Your task: Collect every line that includes the string "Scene".

Provided entries:
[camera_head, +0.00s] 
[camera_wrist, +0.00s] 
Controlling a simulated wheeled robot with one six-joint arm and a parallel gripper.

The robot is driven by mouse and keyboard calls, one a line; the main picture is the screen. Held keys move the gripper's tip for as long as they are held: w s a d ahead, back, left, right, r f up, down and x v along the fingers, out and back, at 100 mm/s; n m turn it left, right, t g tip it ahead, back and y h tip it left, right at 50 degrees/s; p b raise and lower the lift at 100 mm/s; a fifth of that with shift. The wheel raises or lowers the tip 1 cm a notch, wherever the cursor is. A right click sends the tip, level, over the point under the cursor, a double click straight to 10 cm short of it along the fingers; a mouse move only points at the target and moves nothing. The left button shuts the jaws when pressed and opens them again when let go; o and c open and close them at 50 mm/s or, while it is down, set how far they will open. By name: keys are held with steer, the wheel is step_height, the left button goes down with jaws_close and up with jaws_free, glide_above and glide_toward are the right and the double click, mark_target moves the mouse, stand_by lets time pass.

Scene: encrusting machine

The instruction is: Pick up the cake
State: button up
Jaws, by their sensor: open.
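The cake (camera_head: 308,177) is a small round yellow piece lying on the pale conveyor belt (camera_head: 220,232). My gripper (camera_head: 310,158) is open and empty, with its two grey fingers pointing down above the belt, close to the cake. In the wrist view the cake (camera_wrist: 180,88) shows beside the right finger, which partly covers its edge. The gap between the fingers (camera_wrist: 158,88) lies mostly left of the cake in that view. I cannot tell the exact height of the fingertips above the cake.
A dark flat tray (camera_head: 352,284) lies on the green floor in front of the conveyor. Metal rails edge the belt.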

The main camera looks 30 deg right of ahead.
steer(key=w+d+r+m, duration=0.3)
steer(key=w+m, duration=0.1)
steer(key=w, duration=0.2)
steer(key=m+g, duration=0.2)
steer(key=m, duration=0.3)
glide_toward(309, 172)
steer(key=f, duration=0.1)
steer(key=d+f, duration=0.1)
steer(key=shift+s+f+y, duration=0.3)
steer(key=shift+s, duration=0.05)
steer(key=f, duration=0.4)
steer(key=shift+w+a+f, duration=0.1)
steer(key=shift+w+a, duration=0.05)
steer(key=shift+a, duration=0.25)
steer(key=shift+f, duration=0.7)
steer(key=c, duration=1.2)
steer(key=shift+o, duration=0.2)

---

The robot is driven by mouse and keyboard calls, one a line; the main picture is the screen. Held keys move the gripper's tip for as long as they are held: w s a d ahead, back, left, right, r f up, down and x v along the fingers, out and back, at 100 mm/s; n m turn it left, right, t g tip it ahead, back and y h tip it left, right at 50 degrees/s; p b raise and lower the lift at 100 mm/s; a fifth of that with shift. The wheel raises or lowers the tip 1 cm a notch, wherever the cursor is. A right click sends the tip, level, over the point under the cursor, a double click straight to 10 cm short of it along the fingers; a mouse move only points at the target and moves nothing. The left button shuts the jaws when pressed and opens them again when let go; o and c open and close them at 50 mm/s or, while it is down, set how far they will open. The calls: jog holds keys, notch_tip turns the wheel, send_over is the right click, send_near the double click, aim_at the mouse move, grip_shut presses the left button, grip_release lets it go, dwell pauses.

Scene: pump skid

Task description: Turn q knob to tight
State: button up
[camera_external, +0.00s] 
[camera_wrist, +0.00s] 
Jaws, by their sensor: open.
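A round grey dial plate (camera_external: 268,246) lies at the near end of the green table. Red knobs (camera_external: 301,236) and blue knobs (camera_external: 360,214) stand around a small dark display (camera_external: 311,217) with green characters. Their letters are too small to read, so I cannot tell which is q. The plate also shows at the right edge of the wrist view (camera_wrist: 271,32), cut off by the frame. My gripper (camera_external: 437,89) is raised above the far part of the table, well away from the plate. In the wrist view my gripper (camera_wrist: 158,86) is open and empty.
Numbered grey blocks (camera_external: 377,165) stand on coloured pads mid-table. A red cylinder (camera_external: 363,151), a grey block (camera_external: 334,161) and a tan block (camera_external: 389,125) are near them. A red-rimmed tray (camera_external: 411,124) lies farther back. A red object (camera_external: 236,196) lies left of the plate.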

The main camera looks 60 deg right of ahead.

Exercise response:
Scene: encrusting machine
Scene: pump skid

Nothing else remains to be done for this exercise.